The 22nd was a big day. My classroom played host to a cameraman taking some video for The Typewriter (In the 21st Century) documentary, I fixed a Selectric given to me as a gift, and it was my birthday. The important stuff first:

The really old table under the Selectric is probably in keeping with the time-frame.
The white board, however, gives it away. 

The two angle and rotation bands fell off their respective wheels. So, the element wasn't moving to the correct position and the angle was all messed up. After getting them set properly the machine was as good as new. The motor must have been replaced recently as it purrs with only the gentlest of hums. I am not an electric typewriter fan, but considering the historical importance of this machine (and the fact that I already have a ready supply of type elements) I am apt to let it stay in the classroom. The size is much better than that Vader-like machine that I gave to Bill Wahl.  It comfortably fits on a desk or typewriter table. These machines are the easiest things to open up even if-- once on the inside-- you find that they are more akin to Brazil-like devices designed to baffle all but the most experienced typewriter repairman. Looking at those 2800 possible mechanical adjustments would drive you mad. It's clear to me that the engineering team were geniuses (and Noyes was an artist). But with every silver bauble there is a little tarnish; there is something missing. The paper scale at the top seems to have vanished. It didn't have one when it was given to me, so I can assume that it was taken off long ago. Perhaps the old owner didn't quite "measure up." 

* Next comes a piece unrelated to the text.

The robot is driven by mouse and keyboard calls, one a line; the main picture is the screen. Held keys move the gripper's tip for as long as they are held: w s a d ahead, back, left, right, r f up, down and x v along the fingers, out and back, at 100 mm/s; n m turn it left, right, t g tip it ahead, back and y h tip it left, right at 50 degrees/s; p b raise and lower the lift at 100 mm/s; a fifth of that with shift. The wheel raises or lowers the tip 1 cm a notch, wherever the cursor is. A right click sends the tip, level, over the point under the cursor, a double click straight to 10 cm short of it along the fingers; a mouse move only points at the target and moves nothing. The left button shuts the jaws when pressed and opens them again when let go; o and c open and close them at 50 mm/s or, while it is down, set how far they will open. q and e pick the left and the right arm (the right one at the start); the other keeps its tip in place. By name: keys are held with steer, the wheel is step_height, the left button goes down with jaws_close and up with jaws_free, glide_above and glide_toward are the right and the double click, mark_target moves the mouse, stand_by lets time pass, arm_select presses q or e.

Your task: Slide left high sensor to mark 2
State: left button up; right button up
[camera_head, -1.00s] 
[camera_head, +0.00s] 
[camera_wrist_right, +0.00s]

If you haven't been to the Kickstarter page for The Typewriter (In the 21st Century) you should go there now. Here.

Oh, I'm 31 now. Still younger than most of my typewriters. 

Tuesday, September 20, 2011


This Sears Manual 1 ribbon cover is almost nearly, but not quite entirely unlike an Olivetti Valentine when painted red; as you can see in the before and after.

See, just like a Valentine. I've been using Valspar's plastic-bonding spray paint for pieces like this. It really seems to bond well to the plastic. Time will tell how it stacks up to use and abuse.